Thanks Emiko for this great recipe.
 
Ororaf March 7, 2021
Made this recipe several times. Each time I added more and more of the recommended ingredients. Until I was even adding the juniper berries and cinnamon. It is a great recipe. I use the oven to make it.

This time I will add eight medium onions, 8x celery, and 8x carrots in order to thicken the sauce. At the end I boil down the liquid to reduce it and thicken it
 
violet L. March 12, 2018
I plan to prepare this pot roast and surprise my family with it this weekend. Question: Where are the notes regarding the wine, the spices, and the juniper berries?
 
Author Comment
Emiko March 12, 2018
Just underneath the heading photograph of the dish, you'll see the section "Author notes" and if you click on "more" you'll see the full notes.
 
Ororaf February 20, 2017
Additional comment: cooked in in oven
 
Ororaf February 20, 2017
My cut of meat had a fair amount of marbling. The wife asked the butcher for the flatter cut of beef rather than the more round cut. The round cut has less marbling. I made a few mistakes which I will resolve during v2. I forgot to reduce the wine per the instructions. I left out the butter at the end too.

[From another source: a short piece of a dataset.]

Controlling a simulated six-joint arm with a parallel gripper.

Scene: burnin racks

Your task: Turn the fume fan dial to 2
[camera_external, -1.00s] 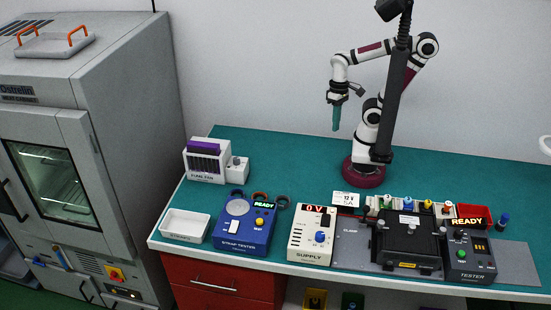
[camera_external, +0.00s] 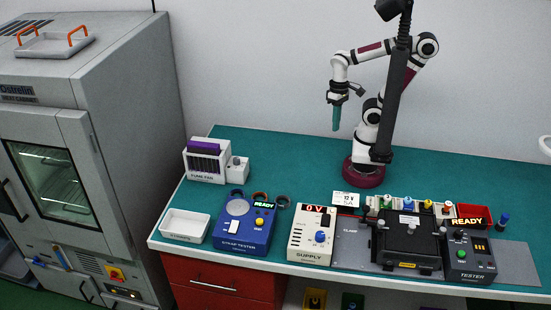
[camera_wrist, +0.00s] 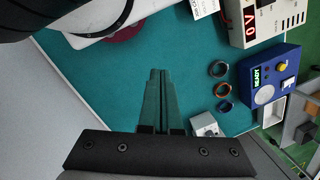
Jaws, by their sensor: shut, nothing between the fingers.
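The fume fan (camera_external: 206,161) is a white box with a purple top and dark slotted front, at the back left of the bench. Its dial is on the small white box (camera_external: 237,169) at its right side; the dial's setting is too small to read. In the wrist view a small part of the white fan unit (camera_wrist: 204,125) shows beside the fingers, the rest hidden behind my gripper's mount. My gripper (camera_external: 336,128) hangs over the back of the bench, well right of the fan and above it. Its green fingers are shut and empty, also in the wrist view (camera_wrist: 158,75).
Several dark and orange rings (camera_external: 260,197) lie behind the blue strap tester (camera_external: 244,226). A white tray (camera_external: 185,239), a supply (camera_external: 311,256) and a black fixture (camera_external: 408,242) line the front. The bench (camera_external: 290,164) between fan and arm is clear.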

The recipe leaves you with a very generous amount of gravy. I reduced it using high heat for 20 minutes. I was left with a quart 1/2 plus. Served it with fluffy mashed potatoes, steamed garlic green beans, and Cuban arroz congri. For dessert freshly made salted caramel ice cream.

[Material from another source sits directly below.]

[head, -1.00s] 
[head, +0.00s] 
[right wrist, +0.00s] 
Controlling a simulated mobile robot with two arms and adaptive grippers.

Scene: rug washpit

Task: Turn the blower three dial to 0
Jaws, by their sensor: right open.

For v2 add the pancetta, reduce the wine, quadruple the onions, celery, and carrots. These get blended anyway.
 
Crystaltune February 12, 2017
I'm pretty sure that this was the best pot roast ever. I prepared it in LeCreuset Dutch oven, used a 3 1/2 lb chuck arm roast and at step 3 above, cooked on a lowest simmer with a lid for 3-4 hours. This is that great all-day-read-a-book roast that has the most delicious sauce. Worth every minute! Served with russet mashed potatoes.
 
TheAngel March 13, 2022
I also used my 5 qt LeCreuset Dutch oven, but I cooked it in the oven, first at 350 for about 20 minutes, then 300 for however long it takes to cook it to fork tender (I live at 8,000 ft ASL, so takes about 4 to 5 hours). As you say, worth every minute!
 
TAM December 12, 2016
I made this as written and after 2.5 hours, the beef was quite tough. I wound up putting it in the slow cooker for 6 hours while I went about my day, and returned to find it falling-apart tender (so not sliceable as in the recipe/picture, but a perfectly fine outcome anyway) - people making this may not want to assume/plan for only 2 hours of simmering.
 
Author Comment
Emiko December 13, 2016
Hi, it shouldn't be falling apart, it should still be firm enough that it can be sliced. 2 hours is sufficient time for it to be cooked through, and if you have bought good quality meat as described in the notes with a bit of marbling, and it's been cooking in wine (a tenderiser), it shouldn't be tough - it should be firm. But also. The key, the most important part, which I mention in the recipe, is to give it some time, so make this the day before. Slice it, or keep it whole, however you prefer (I prefer the previous) and place it back in its sauce until the next day. Then reheat and serve -- it absolutely is transformed and you will have tender, delicious slices of beef, without having to do anything else!